White doesn't see McGovern's radical shift from this stance. His myopic evaluation of the campaign can be summed up in this brief passage: "Mr. McGovern persisted in the Lincolnian tradition of hoping an appeal to the better angels of people's nature might summon them to new visions; Mr. Nixon proposed to deal with Americans as they are." White thinks that if the full Watergate story had been known, the public would still have chosen Nixon. This curious thinking leads to the inevitable conclusion that the secretive Nixon and White, who ignores this man, think that the American people "as they are," are quite dumb.
ONE OF THE most telling stories of the 1972 elections come from the voter statistics of Pat Caddell '72, McGovern's chief pollster. Those statistics show that in 19 of the 42 states which had either gubernatorial or senatorial elections, more people voted for those secondary offices than for the president. In other words, many people went to vote, but did not bother to vote for either of the candidates for president.
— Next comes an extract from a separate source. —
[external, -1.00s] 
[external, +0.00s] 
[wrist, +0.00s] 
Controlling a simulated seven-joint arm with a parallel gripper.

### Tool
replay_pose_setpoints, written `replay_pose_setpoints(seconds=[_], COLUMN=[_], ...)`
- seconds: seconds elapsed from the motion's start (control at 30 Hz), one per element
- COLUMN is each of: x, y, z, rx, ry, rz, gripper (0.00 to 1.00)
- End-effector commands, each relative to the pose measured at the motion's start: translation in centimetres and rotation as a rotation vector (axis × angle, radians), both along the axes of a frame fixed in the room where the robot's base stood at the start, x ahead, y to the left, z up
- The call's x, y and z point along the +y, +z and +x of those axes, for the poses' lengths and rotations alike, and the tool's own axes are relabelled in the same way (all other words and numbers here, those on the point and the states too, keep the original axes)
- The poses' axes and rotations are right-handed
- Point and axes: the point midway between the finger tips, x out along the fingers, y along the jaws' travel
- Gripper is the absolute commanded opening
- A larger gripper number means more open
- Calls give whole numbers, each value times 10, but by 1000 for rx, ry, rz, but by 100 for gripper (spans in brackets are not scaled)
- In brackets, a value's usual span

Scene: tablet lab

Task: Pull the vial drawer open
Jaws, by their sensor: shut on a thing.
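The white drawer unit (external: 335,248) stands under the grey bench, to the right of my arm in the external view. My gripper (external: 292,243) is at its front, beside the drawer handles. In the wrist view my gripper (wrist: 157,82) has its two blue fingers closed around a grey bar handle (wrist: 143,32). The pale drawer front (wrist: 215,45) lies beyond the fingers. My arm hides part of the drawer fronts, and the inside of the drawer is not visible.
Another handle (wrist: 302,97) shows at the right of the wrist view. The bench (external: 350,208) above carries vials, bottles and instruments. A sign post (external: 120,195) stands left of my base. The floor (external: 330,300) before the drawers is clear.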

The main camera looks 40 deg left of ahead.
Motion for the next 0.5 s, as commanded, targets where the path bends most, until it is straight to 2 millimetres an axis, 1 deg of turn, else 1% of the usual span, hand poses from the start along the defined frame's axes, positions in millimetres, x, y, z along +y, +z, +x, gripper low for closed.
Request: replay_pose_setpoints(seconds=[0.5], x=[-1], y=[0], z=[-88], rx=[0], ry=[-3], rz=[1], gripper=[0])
In 23 states the total combined votes for the presidential candidates was less than in 1968, despite the new youth vote. While the percentage of those eligible to vote who actually do vote has dropped steadily in the last four presidential elections, the 1972 election showed a much sharper drop.
Theodore White sees these statistics as a growing trend of mistrust in central authority. Nixon, he believes, would fullfill the hope for decentralization. But White has become something of a central figure himself, closely tied to men who have sought and gained the office of the presidency, with all of its attendant power. As an historian he has made two inexcusable mistakes--of being too close to his subject, both personally and temporally. And so he, like Nixon in '72, is trying to fool the people. The election--and the book points out at least one thing: you can do that only some of the time, and even then you're likely to get caught in the end.